• DESCRIPTION OF THE TASK
Reproduce all of the data that follows, character for character.

• DATA SHOWN
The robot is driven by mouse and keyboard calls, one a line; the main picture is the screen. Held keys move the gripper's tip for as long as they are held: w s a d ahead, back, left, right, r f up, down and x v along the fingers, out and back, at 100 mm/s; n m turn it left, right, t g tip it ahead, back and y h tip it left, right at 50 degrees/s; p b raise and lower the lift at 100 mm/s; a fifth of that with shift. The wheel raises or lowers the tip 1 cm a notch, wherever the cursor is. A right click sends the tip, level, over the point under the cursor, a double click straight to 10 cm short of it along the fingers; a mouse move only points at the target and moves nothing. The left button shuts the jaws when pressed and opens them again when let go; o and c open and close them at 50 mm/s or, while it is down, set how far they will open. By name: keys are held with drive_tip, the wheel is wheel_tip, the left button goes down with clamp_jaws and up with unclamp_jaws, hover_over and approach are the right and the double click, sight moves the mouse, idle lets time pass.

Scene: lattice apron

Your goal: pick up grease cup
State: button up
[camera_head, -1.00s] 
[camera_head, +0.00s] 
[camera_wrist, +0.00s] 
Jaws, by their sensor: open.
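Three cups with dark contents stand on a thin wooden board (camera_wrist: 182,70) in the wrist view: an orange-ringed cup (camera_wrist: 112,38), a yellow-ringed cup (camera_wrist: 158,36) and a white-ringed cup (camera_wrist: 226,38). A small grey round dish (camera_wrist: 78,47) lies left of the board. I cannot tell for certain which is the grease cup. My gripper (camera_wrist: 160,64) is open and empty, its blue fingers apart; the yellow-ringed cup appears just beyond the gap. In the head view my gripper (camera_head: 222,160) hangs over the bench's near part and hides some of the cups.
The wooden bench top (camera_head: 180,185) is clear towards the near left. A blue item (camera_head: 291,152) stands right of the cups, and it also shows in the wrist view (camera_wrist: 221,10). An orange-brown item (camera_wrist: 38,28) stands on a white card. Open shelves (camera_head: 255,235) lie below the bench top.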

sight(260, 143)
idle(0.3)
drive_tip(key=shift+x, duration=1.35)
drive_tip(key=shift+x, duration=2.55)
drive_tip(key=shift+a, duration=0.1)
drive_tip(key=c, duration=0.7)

• COMPLETED EXERCISE
The robot is driven by mouse and keyboard calls, one a line; the main picture is the screen. Held keys move the gripper's tip for as long as they are held: w s a d ahead, back, left, right, r f up, down and x v along the fingers, out and back, at 100 mm/s; n m turn it left, right, t g tip it ahead, back and y h tip it left, right at 50 degrees/s; p b raise and lower the lift at 100 mm/s; a fifth of that with shift. The wheel raises or lowers the tip 1 cm a notch, wherever the cursor is. A right click sends the tip, level, over the point under the cursor, a double click straight to 10 cm short of it along the fingers; a mouse move only points at the target and moves nothing. The left button shuts the jaws when pressed and opens them again when let go; o and c open and close them at 50 mm/s or, while it is down, set how far they will open. By name: keys are held with drive_tip, the wheel is wheel_tip, the left button goes down with clamp_jaws and up with unclamp_jaws, hover_over and approach are the right and the double click, sight moves the mouse, idle lets time pass.

Scene: lattice apron

Your goal: pick up grease cup
State: button up
[camera_head, -1.00s] 
[camera_head, +0.00s] 
[camera_wrist, +0.00s] 
Jaws, by their sensor: open.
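Three cups with dark contents stand on a thin wooden board (camera_wrist: 182,70) in the wrist view: an orange-ringed cup (camera_wrist: 112,38), a yellow-ringed cup (camera_wrist: 158,36) and a white-ringed cup (camera_wrist: 226,38). A small grey round dish (camera_wrist: 78,47) lies left of the board. I cannot tell for certain which is the grease cup. My gripper (camera_wrist: 160,64) is open and empty, its blue fingers apart; the yellow-ringed cup appears just beyond the gap. In the head view my gripper (camera_head: 222,160) hangs over the bench's near part and hides some of the cups.
The wooden bench top (camera_head: 180,185) is clear towards the near left. A blue item (camera_head: 291,152) stands right of the cups, and it also shows in the wrist view (camera_wrist: 221,10). An orange-brown item (camera_wrist: 38,28) stands on a white card. Open shelves (camera_head: 255,235) lie below the bench top.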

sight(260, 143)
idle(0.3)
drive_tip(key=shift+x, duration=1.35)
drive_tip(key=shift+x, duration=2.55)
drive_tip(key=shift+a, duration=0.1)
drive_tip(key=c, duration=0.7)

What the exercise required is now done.